When your website throws an error, the temptation is to start guessing. Don’t — the error log almost always tells you exactly what went wrong, in which file, on which line. Learning to read it turns troubleshooting from guesswork into detective work. Here’s how.

The cPanel Errors tool

The quickest way to see recent errors is the Errors tool under the Metrics section in cPanel. It shows the most recent entries from your site’s error log in a readable list. Each entry includes a timestamp, the type of error, and usually the file and line involved. When something breaks, this is the first place to look.

Finding the raw error_log file

For a fuller picture, your site keeps a file called error_log in the folder where the error occurred — often in public_html or a specific subfolder. Open File Manager (with hidden files shown) and look for it. The newest entries are at the bottom.

Making sense of an entry

A typical PHP error line names the problem and its location, for example a fatal error that mentions a specific plugin’s folder and a line number. That tells you precisely where to look. Errors come in a few flavours:

  • Fatal errors stop the script and usually cause the visible problem (a 500 error or white screen).
  • Warnings don’t stop the site but signal something isn’t right.
  • Notices are minor, though a flood of them can hint at deeper issues.

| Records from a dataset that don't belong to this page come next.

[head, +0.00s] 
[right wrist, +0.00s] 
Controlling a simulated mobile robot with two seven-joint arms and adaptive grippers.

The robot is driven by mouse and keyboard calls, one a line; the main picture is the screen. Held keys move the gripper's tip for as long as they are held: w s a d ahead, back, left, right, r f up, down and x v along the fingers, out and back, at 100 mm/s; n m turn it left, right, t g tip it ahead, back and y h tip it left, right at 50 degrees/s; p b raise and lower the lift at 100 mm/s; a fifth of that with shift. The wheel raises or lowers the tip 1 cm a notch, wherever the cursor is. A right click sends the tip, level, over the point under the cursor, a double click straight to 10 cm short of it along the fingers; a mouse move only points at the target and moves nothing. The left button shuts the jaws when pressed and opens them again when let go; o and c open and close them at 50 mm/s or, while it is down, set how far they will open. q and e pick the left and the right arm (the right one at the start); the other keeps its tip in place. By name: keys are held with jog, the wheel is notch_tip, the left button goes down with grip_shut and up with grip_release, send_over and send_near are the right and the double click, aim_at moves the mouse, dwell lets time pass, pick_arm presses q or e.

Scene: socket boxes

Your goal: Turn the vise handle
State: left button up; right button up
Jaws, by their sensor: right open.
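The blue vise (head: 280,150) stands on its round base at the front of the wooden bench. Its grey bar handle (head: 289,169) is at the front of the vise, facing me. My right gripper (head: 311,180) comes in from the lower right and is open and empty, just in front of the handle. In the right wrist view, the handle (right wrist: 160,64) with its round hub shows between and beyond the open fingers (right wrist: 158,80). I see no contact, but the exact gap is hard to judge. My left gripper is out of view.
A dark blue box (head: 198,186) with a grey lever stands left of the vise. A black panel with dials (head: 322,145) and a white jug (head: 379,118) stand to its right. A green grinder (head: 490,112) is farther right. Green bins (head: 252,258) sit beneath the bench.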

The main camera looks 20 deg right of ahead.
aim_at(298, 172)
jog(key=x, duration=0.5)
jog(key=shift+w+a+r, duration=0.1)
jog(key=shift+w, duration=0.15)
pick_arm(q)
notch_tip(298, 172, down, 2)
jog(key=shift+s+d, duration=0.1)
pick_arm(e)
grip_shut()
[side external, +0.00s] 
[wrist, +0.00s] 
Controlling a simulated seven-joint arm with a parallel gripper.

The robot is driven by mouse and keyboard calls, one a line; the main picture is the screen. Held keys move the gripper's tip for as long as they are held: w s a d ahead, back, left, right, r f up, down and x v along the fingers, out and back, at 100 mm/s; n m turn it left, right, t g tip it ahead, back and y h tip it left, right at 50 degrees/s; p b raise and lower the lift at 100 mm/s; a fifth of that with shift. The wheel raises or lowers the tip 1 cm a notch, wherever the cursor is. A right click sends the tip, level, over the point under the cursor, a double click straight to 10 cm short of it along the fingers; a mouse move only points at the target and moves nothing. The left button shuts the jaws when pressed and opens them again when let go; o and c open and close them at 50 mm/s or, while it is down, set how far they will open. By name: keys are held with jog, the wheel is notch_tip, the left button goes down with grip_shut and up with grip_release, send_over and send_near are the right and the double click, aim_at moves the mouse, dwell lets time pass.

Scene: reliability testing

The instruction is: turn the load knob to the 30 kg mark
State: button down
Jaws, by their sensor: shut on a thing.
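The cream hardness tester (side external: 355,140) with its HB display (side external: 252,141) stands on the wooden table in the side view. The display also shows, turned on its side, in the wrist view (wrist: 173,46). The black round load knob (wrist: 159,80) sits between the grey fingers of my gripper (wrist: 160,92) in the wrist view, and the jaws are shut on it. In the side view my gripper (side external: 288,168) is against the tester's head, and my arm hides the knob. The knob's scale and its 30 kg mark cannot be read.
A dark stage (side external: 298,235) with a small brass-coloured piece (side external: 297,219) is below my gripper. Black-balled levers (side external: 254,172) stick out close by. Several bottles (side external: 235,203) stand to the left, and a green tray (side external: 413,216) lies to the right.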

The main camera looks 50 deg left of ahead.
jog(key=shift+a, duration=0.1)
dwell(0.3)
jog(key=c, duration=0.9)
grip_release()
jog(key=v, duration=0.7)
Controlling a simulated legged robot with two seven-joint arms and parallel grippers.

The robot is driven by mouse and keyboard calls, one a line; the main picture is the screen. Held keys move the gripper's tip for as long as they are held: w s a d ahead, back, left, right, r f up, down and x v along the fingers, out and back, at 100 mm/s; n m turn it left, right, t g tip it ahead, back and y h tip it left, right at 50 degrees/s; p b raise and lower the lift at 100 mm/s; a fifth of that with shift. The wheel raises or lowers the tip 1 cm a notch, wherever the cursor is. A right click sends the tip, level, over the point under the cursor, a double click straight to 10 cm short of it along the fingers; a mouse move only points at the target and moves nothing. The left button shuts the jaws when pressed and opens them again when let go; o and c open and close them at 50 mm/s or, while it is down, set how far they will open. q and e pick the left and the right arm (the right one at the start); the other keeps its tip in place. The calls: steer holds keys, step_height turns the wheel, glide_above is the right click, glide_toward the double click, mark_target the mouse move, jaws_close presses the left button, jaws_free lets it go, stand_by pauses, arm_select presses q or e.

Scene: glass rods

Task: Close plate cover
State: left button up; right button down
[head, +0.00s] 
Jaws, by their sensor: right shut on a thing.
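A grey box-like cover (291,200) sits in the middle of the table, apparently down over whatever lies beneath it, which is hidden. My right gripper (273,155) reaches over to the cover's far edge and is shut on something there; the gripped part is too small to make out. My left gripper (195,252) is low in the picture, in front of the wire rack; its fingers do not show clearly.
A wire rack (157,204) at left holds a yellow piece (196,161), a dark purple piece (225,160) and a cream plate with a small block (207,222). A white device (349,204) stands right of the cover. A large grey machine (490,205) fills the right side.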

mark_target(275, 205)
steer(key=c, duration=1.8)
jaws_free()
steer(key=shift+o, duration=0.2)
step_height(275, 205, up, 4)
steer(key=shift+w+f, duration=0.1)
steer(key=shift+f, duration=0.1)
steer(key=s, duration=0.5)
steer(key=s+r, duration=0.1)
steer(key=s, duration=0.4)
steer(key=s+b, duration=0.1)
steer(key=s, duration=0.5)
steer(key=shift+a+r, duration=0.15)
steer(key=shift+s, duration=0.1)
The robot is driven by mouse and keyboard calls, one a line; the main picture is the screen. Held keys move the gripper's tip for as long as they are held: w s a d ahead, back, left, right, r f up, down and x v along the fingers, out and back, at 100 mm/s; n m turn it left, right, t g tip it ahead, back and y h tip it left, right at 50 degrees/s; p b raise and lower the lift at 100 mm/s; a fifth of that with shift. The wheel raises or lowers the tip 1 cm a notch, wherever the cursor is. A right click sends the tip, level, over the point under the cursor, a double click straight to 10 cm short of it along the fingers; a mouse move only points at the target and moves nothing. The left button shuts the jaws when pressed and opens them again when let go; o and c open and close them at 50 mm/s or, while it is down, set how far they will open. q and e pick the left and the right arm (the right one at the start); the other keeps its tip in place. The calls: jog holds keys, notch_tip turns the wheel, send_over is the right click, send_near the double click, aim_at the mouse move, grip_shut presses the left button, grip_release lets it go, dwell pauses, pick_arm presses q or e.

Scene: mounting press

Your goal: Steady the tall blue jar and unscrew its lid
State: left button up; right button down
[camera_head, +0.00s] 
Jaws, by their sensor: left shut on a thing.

Using the log to fix problems

Say your site shows a 500 error. Check the log, and you might see a fatal error pointing to a specific plugin file. That immediately tells you which plugin to disable. Without the log you’d be disabling things at random; with it, you go straight to the cause. This is why we always start with the log.

The web server logs

Beyond PHP errors, the server keeps access logs (every request to your site) and its own error logs. Access logs are useful for spotting attacks or unusual traffic — a flood of requests to wp-login.php, for instance, signals a brute-force attempt. You can view raw access logs under the Metrics section.

When the log points beyond your site

Some errors are server-level rather than something in your files. If the log shows an error you can’t place, or points to a server configuration issue, copy the exact line into a support ticket. That single line usually tells us precisely what to fix — it’s the most useful thing you can send us.

Reading logs is a skill that makes you far more self-sufficient. Start with the Errors tool, learn to spot the fatal errors, and most problems reveal their cause quickly.